A notable example is the 2002 track Forty-Four Fours (四十四個四, sishisi ge si) by Dwagie. (Jay-Z released a tune with the same name, which also hinged on homophonic punning, a few years later. Was this a unique case of an American rap star biting from a Taiwanese emcee?)
“Dwagie’s take on percussion effusiveness,” Schweig writes, “profits from Mandarin’s remarkable capacity for homophonic punning …”
LANGUAGE GAMES
What follows is a fascinating exposition of how this achieved. As with all the material she analyzes, Schweig renders Dwagie’s verses in traditional Chinese characters, followed by the Hanyu pinyin, and finally the English translation. She explains in an introductory note on romanization and translation that the English lyrics “do not attempt to preserve the rhythm or rhyme of the original-language texts, but are intended to provide a sense a meaning, tone and emphasis.”
As the name suggests, Forty-Four Fours plays on homophones for the si and shi syllables in the title. The latter syllable alone is used 19 times in seven different characters across the first four lines. There are also internal rhymes using the like-sounding syllable zhi. However, rather than the rhyming of the final, emphasized vowel sounds, it is the allusion to the conflation of alveolar (s) and retroflex (sh, zh) sibilants in initial consonants by Taiwanese speakers of Mandarin and Hoklo that particularly grabs the listener’s interest.
This “self-deprecating joke,” Schweig writes, recalls the music of Jutoupi (豬頭皮), an unlikely progenitor of Taiwanese rap.
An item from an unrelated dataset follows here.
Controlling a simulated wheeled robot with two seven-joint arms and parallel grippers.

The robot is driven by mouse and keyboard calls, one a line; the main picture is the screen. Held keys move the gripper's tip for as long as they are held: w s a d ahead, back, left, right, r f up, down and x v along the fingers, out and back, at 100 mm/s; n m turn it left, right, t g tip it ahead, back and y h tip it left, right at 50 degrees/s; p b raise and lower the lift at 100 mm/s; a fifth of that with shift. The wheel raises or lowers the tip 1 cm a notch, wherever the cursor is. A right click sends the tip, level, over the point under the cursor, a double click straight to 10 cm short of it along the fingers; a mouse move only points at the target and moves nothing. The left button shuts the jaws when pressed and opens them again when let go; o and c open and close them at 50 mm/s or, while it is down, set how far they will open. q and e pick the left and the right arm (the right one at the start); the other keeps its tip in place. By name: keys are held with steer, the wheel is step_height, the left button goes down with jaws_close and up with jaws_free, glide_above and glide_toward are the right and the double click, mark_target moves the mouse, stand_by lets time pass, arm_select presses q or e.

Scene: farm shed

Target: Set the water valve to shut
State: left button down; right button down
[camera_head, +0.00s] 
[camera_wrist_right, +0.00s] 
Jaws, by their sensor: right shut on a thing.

Starting out as a folk singer-songwriter in the early 1990s, Jutoupi — whose real name is Chu Yueh-hsin (朱約信) — was enlisted by Ni Chong-hua (倪重華), the record exec behind the success of Taiwanese-American pop-rap trio LA Boyz. (Ni went on to head MTV Taiwan and, more recently, was embroiled in controversy before resigning from his post as cultural commissioner for Taipei City in 2015.)
TRADITIONAL ROOTS
Brought in as a lyricist, Chu ended up creating his madcap Jutoupi alter-ego as an outlet for quirky material that was deemed unsuitable for another of Ni’s acts, The Party. In his 1994 release, Taiwan Language Battle, Jutoupi plays multiple characters in snippets of dialogue that he, the song’s narrator, has supposedly overheard while wandering around Taipei. These include comical misunderstandings based on mispronunciations by Taiwanese speaking Mandarin and Japanese conversing in heavily accented English. In one example, a student asks a classmate, “How old are you?” (同學你幾歲?) only to be told “That’s my foot bath water” (我洗腳水啦) — a supposedly Hoklo-inflected mispronunciation of “I’m 19 years old.”
Schweig and several of her interviewees, including Jutoupi, trace this type of “rapped” dialogue set to music to liamkua (唸歌) folk traditions, where performers recite verses in song and spoken-word form in a variety of voices and pitches, usually accompanied by a moon lute (yueqin, 月琴). Another traditional art that is mentioned in passing by the rapper Manchuker (滿人) is xiangsheng. From the comical miscommunication angle, this certainly seems more influential.
FORGING AN IDENTITY
Nevertheless, liamkua is identified as one of three inspirations for Taiwanese rap. The other two are xiha (嘻哈), a transliteration of “hip-hop,” which refers to a black- and Latin-influenced “composite hip-hop culture” brought to Taiwan from the US in the 1980s; and raoshe (饒舌), which Schweig translates as “rhapsodizing tongue.”
This latter strand, which “demands verbal agility” is associated with “politically incisive multi-genre musicians who first experimented with Mandarin- and Hoklo-language rap after the end of martial law.” Elsewhere, Schweig examines hip-hop in Taiwan as a medium for knowledge exchange. It is striking how many of the scene’s high-profile figures are well-educated. Several have completed doctorates or postgraduate studies, and even those who didn’t generally attended reputable universities and high schools. Through workshops, online discussion forums and lectures, these elder statesman have inculcated a new generation of politically aware b-boys (and, yes, they are — as Schweig notes — overwhelmingly male and, often, preoccupied with exuding machismo).
While some of the aspects of Taiwanese hip-hop that Schweig identifies do not seem culturally specific, there is enough here to get a sense of an art form and cultural movement that has cemented its own separate identity. Based on more than a decade of research and fieldwork, Renegade Rhymes touches on a wide range of sociopolitical themes. As such, it would be a shame if its readership was limited to hip-hop heads.